- [STORED RECORDS]:
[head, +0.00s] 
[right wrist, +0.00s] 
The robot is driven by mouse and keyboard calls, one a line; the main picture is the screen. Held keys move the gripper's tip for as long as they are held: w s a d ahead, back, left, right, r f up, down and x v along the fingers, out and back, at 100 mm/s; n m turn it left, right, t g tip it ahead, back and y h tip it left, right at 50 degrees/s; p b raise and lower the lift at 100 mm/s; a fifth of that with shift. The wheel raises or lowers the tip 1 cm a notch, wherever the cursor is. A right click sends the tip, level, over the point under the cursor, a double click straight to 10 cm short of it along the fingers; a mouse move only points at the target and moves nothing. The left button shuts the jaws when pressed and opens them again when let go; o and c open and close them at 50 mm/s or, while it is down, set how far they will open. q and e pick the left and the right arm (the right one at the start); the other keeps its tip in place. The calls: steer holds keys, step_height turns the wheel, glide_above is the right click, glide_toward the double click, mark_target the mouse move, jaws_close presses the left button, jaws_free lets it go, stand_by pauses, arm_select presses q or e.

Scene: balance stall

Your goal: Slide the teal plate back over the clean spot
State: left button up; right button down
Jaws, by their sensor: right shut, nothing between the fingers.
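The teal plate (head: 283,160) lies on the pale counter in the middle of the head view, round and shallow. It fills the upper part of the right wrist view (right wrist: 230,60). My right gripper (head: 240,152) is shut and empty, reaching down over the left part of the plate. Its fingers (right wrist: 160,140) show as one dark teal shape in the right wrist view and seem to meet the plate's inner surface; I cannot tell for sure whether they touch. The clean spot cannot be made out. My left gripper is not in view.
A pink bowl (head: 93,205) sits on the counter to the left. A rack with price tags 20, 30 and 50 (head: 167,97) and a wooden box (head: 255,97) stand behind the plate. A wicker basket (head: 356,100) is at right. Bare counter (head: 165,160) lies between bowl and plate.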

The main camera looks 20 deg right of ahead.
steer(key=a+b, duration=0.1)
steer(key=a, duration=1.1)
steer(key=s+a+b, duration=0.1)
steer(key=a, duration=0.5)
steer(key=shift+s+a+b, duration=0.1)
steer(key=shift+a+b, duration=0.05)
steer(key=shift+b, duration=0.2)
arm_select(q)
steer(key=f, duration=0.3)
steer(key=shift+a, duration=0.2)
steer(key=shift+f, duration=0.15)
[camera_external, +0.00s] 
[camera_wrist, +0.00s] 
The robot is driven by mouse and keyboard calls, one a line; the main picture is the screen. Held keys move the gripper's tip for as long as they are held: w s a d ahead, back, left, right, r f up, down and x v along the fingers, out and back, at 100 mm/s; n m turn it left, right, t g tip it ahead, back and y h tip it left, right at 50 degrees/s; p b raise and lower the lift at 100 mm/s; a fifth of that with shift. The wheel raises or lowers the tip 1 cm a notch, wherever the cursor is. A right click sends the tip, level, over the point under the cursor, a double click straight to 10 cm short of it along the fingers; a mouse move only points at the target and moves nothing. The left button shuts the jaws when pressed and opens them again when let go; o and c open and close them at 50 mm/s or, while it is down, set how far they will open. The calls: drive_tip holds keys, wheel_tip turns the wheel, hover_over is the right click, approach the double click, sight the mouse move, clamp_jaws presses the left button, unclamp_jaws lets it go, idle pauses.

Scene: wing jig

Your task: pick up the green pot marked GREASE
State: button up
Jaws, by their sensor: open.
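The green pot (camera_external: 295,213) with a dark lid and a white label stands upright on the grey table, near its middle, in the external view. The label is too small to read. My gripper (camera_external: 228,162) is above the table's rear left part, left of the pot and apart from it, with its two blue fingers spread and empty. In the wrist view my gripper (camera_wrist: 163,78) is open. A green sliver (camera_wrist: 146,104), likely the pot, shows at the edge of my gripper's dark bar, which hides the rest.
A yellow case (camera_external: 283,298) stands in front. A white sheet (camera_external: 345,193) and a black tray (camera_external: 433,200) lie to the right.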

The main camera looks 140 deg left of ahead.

- [WHAT IS ASKED]: List every line in the records above that contains the word "pressed".

- [ANSWER TO THE TASK]:
The robot is driven by mouse and keyboard calls, one a line; the main picture is the screen. Held keys move the gripper's tip for as long as they are held: w s a d ahead, back, left, right, r f up, down and x v along the fingers, out and back, at 100 mm/s; n m turn it left, right, t g tip it ahead, back and y h tip it left, right at 50 degrees/s; p b raise and lower the lift at 100 mm/s; a fifth of that with shift. The wheel raises or lowers the tip 1 cm a notch, wherever the cursor is. A right click sends the tip, level, over the point under the cursor, a double click straight to 10 cm short of it along the fingers; a mouse move only points at the target and moves nothing. The left button shuts the jaws when pressed and opens them again when let go; o and c open and close them at 50 mm/s or, while it is down, set how far they will open. q and e pick the left and the right arm (the right one at the start); the other keeps its tip in place. The calls: steer holds keys, step_height turns the wheel, glide_above is the right click, glide_toward the double click, mark_target the mouse move, jaws_close presses the left button, jaws_free lets it go, stand_by pauses, arm_select presses q or e.
The robot is driven by mouse and keyboard calls, one a line; the main picture is the screen. Held keys move the gripper's tip for as long as they are held: w s a d ahead, back, left, right, r f up, down and x v along the fingers, out and back, at 100 mm/s; n m turn it left, right, t g tip it ahead, back and y h tip it left, right at 50 degrees/s; p b raise and lower the lift at 100 mm/s; a fifth of that with shift. The wheel raises or lowers the tip 1 cm a notch, wherever the cursor is. A right click sends the tip, level, over the point under the cursor, a double click straight to 10 cm short of it along the fingers; a mouse move only points at the target and moves nothing. The left button shuts the jaws when pressed and opens them again when let go; o and c open and close them at 50 mm/s or, while it is down, set how far they will open. The calls: drive_tip holds keys, wheel_tip turns the wheel, hover_over is the right click, approach the double click, sight the mouse move, clamp_jaws presses the left button, unclamp_jaws lets it go, idle pauses.

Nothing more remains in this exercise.